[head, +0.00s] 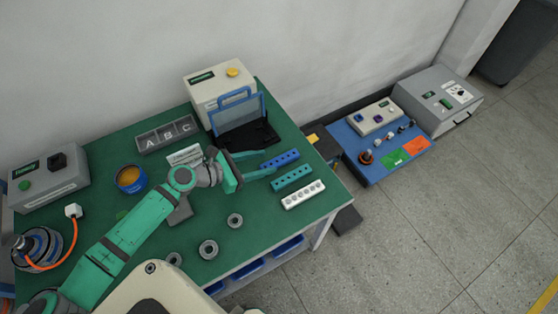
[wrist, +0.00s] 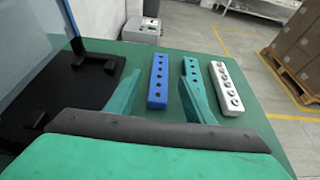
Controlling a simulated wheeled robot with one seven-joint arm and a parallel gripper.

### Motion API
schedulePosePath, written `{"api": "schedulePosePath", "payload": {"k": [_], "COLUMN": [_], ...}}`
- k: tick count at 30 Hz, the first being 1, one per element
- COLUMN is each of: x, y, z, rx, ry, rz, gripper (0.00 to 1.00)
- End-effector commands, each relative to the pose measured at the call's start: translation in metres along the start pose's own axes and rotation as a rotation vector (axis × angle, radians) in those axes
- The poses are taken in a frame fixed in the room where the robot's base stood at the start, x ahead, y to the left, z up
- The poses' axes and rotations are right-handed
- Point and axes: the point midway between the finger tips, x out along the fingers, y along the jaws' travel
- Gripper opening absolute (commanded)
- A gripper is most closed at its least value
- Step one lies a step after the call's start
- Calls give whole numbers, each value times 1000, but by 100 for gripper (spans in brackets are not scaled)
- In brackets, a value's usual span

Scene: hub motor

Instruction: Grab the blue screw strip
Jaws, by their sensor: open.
+--
● **What the task asks**: Filter the listing above for the string "COLUMN" and copy every matching line.

● **Solution for this exercise**:
schedulePosePath, written `{"api": "schedulePosePath", "payload": {"k": [_], "COLUMN": [_], ...}}`
- COLUMN is each of: x, y, z, rx, ry, rz, gripper (0.00 to 1.00)

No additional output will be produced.